(A block of data)

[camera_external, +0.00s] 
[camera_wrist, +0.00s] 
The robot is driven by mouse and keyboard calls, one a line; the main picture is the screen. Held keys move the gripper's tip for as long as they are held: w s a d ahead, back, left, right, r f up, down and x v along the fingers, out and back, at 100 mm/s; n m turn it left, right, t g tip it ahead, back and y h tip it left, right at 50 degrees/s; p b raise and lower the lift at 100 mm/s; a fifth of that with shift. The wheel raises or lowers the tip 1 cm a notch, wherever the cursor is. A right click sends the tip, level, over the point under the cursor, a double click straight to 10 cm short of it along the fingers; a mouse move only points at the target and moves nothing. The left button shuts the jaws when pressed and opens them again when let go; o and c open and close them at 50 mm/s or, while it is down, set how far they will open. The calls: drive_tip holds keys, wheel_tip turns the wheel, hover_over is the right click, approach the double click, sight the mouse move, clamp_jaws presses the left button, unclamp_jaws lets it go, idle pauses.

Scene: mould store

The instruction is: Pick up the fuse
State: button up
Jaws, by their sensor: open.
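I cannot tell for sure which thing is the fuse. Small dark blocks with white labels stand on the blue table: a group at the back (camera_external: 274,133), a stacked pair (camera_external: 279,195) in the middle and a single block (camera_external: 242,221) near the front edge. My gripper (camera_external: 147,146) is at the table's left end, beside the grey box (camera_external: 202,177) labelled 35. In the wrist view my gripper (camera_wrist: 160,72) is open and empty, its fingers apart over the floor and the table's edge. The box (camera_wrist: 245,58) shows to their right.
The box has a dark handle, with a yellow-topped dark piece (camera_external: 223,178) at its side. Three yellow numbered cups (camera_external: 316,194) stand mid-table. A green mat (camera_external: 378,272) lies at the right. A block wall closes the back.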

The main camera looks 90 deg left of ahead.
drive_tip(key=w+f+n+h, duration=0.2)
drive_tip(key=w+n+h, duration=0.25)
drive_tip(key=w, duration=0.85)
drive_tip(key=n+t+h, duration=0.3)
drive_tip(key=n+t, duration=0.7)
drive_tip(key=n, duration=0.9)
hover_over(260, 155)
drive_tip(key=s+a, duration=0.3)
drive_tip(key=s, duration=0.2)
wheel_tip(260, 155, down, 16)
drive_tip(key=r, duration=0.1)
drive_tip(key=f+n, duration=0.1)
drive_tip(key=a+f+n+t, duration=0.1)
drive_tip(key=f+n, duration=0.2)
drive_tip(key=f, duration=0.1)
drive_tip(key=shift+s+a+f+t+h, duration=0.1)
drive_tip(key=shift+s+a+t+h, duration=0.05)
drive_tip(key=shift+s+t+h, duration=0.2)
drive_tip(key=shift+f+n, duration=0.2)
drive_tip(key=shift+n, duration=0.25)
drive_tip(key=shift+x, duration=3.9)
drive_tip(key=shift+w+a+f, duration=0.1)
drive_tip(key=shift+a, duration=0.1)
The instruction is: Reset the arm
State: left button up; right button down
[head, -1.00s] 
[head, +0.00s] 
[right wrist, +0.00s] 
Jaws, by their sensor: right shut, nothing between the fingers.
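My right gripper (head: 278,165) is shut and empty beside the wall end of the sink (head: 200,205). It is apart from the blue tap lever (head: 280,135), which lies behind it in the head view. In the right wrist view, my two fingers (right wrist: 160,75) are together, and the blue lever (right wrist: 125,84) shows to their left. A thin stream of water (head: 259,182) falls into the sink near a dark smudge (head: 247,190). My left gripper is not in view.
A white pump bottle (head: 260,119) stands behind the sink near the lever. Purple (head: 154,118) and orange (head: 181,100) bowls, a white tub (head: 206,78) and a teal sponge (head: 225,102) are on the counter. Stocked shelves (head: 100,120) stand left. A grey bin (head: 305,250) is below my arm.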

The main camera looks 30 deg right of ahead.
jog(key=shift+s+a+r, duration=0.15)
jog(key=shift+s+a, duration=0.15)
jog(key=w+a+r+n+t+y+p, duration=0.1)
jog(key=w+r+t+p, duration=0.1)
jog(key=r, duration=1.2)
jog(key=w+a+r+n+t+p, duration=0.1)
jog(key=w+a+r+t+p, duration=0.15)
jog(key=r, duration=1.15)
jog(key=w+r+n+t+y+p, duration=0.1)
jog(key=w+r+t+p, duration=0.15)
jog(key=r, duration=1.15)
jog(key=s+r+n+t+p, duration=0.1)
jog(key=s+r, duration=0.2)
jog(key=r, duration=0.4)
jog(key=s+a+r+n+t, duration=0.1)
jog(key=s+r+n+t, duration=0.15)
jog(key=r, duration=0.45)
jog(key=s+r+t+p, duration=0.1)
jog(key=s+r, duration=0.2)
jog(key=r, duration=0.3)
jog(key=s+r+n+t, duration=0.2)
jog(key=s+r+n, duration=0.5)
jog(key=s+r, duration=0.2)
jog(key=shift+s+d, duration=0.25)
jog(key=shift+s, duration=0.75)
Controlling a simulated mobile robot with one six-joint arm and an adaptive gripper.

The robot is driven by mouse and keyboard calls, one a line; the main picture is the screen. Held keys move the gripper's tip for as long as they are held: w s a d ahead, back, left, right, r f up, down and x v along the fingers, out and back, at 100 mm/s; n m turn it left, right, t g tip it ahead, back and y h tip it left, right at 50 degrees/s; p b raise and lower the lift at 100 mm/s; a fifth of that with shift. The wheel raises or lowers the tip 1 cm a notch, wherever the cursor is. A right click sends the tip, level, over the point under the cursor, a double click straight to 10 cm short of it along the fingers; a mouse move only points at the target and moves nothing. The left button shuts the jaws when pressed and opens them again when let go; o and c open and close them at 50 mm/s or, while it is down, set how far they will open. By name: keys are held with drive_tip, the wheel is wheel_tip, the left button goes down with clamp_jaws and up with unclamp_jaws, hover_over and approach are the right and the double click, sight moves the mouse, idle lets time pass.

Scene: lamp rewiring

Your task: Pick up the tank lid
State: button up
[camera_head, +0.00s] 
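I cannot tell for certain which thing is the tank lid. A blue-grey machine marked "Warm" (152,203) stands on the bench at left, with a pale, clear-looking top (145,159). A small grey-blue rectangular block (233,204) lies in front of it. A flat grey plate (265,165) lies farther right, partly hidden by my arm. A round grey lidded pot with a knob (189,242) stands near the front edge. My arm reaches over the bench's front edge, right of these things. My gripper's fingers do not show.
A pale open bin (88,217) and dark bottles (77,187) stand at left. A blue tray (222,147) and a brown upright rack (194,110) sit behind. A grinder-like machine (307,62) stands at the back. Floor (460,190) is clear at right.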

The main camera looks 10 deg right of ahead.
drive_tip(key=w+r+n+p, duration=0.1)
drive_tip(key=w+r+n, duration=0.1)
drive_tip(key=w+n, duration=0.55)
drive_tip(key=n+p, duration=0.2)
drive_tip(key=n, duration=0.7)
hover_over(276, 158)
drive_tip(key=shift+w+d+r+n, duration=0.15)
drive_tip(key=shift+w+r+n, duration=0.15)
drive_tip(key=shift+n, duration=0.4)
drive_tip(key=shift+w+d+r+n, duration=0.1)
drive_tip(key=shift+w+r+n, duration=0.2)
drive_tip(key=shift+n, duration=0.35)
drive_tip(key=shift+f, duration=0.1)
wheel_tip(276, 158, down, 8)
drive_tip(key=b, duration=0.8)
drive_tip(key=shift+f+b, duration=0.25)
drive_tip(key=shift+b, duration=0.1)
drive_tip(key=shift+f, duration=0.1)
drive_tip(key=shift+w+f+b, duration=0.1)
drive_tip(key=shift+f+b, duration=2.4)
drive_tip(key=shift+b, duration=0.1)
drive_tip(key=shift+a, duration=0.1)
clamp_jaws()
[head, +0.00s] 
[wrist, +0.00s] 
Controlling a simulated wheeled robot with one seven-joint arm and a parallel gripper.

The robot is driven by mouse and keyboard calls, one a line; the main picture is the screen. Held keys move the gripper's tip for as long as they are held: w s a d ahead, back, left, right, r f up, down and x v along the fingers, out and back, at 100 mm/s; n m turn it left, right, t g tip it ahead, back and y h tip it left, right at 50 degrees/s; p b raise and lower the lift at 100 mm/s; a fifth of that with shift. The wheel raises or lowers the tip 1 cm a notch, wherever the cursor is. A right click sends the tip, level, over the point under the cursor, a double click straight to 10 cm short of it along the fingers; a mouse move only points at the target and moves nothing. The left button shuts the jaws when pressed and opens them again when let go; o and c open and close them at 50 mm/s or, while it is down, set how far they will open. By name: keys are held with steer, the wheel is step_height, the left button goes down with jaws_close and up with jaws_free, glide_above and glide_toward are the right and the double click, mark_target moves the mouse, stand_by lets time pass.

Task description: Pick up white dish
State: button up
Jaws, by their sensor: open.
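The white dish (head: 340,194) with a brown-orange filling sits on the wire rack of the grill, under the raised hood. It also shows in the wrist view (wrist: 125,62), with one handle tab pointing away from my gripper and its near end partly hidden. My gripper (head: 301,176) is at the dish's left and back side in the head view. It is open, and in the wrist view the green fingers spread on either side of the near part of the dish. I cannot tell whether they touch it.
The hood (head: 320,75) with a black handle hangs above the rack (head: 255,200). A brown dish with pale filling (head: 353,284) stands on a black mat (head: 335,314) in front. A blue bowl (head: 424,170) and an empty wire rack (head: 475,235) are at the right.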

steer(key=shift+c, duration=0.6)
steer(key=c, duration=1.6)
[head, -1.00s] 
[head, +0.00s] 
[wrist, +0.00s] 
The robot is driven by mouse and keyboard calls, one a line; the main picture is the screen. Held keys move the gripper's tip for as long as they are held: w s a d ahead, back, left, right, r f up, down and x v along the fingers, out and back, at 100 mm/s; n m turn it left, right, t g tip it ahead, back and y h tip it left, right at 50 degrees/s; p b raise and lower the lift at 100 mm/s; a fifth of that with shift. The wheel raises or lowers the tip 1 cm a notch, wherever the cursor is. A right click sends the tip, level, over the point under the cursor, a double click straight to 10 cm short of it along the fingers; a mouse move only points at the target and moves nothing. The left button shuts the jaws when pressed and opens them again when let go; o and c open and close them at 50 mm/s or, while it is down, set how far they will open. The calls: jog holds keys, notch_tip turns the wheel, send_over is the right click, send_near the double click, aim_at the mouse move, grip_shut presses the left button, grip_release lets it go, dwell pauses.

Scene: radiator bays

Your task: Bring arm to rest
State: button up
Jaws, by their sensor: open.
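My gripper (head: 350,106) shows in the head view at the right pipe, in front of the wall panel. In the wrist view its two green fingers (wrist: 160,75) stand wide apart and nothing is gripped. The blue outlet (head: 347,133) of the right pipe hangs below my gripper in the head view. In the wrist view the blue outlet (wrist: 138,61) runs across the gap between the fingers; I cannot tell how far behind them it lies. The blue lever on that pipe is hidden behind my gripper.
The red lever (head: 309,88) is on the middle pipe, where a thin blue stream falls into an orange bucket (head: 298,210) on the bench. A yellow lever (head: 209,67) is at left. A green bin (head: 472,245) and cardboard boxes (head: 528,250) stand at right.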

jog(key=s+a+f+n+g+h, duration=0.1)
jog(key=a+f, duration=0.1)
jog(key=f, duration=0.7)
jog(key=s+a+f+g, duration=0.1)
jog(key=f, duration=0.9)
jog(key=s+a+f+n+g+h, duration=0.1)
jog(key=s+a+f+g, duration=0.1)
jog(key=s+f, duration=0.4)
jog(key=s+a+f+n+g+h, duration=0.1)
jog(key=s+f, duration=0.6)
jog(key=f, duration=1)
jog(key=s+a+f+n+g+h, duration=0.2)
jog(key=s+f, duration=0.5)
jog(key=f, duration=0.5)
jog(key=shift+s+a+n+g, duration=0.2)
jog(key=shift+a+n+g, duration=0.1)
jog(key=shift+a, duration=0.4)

Aim of the task =
Return each line where "Scene" shows up.

The reply =
Scene: mould store
Scene: lamp rewiring
Scene: radiator bays

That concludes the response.